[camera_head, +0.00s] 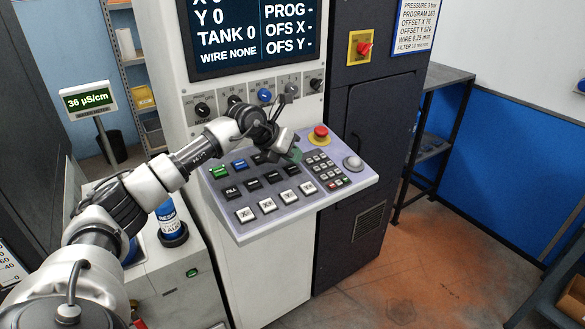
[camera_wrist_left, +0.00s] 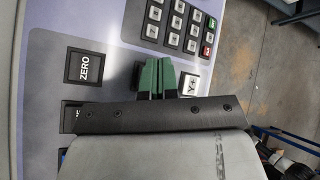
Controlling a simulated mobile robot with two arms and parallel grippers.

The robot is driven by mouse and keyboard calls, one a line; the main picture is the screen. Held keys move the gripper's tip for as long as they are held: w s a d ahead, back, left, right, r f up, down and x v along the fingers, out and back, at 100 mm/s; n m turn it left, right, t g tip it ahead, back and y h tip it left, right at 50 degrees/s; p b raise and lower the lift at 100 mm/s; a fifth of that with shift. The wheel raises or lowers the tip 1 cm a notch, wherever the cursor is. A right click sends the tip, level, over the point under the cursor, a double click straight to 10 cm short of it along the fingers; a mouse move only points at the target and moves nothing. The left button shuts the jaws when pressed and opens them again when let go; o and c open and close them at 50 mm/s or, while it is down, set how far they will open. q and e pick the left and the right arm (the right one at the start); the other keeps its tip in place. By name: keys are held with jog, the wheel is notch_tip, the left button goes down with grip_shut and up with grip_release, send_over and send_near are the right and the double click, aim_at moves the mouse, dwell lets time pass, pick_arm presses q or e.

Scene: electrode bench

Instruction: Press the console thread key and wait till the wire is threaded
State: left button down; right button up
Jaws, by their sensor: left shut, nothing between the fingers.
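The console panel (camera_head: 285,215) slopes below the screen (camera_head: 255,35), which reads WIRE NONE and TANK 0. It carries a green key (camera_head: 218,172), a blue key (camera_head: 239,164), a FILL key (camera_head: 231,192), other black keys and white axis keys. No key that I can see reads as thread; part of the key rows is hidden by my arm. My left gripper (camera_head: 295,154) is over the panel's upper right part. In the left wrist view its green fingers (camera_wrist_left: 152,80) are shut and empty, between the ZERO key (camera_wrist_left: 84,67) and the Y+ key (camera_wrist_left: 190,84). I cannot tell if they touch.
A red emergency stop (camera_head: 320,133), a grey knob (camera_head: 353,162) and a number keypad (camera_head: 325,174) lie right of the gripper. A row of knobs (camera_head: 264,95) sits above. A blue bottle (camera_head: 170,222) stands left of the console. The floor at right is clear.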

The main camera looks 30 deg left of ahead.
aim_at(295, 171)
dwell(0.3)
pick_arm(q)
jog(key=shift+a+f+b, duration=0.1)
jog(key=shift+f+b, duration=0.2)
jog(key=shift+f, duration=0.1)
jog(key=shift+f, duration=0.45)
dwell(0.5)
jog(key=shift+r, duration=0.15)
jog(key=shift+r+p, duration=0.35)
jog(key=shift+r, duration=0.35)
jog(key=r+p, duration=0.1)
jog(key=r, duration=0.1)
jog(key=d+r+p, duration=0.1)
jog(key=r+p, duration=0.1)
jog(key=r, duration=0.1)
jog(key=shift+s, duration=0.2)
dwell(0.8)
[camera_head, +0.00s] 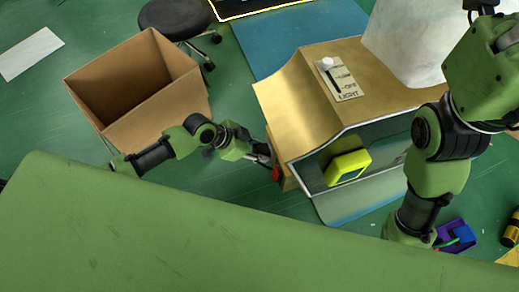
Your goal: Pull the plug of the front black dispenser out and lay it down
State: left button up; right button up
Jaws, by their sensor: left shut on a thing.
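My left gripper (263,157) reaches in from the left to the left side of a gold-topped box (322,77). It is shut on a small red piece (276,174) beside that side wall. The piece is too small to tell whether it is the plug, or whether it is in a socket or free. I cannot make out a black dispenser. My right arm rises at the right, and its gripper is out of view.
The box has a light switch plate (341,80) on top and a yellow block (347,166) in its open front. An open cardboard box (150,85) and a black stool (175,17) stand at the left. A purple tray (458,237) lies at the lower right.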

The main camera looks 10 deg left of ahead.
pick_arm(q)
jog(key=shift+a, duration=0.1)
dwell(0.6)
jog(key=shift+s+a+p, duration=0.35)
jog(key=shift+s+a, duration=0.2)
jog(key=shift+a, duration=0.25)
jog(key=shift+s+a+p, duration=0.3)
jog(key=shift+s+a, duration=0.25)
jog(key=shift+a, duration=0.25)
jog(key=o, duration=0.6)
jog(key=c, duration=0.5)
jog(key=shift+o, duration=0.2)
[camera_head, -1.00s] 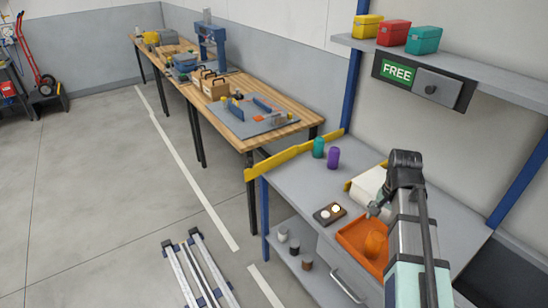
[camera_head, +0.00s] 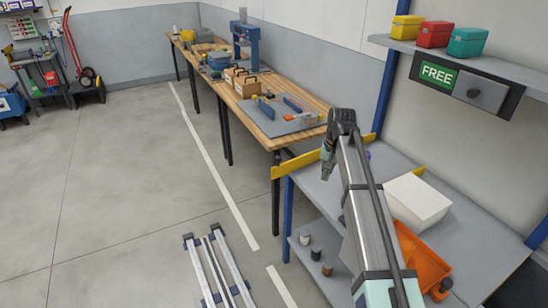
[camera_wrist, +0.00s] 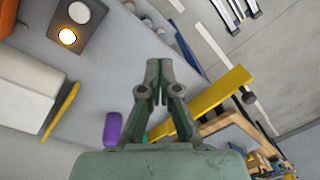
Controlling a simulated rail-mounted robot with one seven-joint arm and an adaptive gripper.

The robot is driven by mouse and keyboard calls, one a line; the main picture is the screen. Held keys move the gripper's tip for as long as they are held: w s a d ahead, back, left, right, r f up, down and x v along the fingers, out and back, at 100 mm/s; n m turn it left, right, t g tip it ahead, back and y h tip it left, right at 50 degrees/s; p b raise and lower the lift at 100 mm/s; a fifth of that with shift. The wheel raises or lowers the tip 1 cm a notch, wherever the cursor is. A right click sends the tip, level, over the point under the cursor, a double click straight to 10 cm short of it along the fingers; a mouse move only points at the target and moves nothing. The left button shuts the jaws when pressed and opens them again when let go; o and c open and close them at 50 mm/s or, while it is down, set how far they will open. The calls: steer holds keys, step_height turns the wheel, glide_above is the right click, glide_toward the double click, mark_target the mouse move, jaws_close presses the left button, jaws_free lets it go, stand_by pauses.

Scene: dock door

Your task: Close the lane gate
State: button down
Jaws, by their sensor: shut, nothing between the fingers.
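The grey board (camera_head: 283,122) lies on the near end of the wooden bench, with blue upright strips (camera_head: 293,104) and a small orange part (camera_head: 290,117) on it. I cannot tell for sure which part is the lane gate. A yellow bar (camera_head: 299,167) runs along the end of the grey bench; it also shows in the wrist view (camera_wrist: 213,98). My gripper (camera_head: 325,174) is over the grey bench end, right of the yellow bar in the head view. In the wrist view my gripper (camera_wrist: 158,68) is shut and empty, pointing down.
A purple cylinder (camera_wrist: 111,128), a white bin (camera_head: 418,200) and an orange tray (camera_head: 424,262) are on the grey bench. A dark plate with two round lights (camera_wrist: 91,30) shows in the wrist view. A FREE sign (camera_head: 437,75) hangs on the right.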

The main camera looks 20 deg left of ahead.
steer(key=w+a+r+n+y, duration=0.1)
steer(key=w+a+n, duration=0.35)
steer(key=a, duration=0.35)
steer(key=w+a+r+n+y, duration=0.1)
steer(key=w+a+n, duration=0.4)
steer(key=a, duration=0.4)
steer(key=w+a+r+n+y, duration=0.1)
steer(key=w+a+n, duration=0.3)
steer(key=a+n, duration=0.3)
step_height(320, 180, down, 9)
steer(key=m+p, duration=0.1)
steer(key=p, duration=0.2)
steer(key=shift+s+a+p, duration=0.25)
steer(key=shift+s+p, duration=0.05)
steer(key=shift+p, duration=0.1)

━━━━━━━━

■ AIM OF THE TASK:
Review the material and copy each line in which the word "Your" appears.

■ EXERCISE ANSWER:
Your goal: Pull the plug of the front black dispenser out and lay it down
Your task: Close the lane gate

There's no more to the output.